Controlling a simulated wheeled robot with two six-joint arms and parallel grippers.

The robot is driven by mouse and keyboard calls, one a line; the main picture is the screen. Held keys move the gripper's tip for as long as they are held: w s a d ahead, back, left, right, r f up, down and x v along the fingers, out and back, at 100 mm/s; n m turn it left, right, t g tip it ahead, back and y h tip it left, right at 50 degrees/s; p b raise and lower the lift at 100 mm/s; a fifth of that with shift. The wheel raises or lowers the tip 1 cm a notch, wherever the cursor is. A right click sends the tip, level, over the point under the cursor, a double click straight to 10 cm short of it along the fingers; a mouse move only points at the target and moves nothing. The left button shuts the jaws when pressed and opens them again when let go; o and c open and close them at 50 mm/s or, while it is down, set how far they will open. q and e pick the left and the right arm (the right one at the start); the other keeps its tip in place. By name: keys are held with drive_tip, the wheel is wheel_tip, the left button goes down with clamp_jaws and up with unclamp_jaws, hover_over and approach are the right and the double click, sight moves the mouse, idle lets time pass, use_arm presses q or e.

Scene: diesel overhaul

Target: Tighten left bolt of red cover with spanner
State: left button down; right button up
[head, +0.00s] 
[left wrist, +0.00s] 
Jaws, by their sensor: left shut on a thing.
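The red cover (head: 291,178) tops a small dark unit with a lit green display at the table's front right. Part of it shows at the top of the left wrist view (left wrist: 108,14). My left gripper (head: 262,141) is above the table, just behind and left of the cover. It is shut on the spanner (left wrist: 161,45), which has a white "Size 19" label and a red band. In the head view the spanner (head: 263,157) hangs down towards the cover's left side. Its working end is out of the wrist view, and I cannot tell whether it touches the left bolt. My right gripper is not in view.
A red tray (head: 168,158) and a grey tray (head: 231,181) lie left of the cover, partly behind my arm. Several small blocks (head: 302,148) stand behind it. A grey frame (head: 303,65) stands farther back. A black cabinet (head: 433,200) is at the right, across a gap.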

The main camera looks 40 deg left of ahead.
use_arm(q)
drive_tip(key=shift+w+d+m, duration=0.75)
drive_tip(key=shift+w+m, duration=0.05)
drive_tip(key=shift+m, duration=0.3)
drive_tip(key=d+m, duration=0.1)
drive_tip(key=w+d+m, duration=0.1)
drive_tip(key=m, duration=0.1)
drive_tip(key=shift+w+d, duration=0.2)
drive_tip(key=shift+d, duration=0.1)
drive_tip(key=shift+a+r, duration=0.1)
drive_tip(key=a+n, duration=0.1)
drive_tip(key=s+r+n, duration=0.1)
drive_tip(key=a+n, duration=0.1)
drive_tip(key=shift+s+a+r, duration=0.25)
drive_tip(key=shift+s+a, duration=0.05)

————————

◆ **Short task**
The word "button" may appear on some lines. Report how many lines hold it, giving the number alone.

◆ **Response to the task**
2